[DIRECTION]: Reproduce each line that includes the word "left".

[RECORDED INFORMATION]:
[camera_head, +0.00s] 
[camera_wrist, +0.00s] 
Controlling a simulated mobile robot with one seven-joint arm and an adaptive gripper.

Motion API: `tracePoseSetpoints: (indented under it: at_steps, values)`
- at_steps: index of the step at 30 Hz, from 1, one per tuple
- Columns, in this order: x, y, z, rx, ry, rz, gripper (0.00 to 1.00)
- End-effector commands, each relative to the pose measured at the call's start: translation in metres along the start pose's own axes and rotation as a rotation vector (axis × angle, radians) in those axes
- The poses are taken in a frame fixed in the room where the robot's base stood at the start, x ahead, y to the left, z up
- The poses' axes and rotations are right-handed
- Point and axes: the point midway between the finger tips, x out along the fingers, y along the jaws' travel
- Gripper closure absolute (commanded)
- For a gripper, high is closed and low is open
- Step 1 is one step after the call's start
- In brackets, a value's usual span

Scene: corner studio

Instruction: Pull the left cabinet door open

[ANSWER TO THIS EXERCISE]:
- The poses are taken in a frame fixed in the room where the robot's base stood at the start, x ahead, y to the left, z up
Instruction: Pull the left cabinet door open

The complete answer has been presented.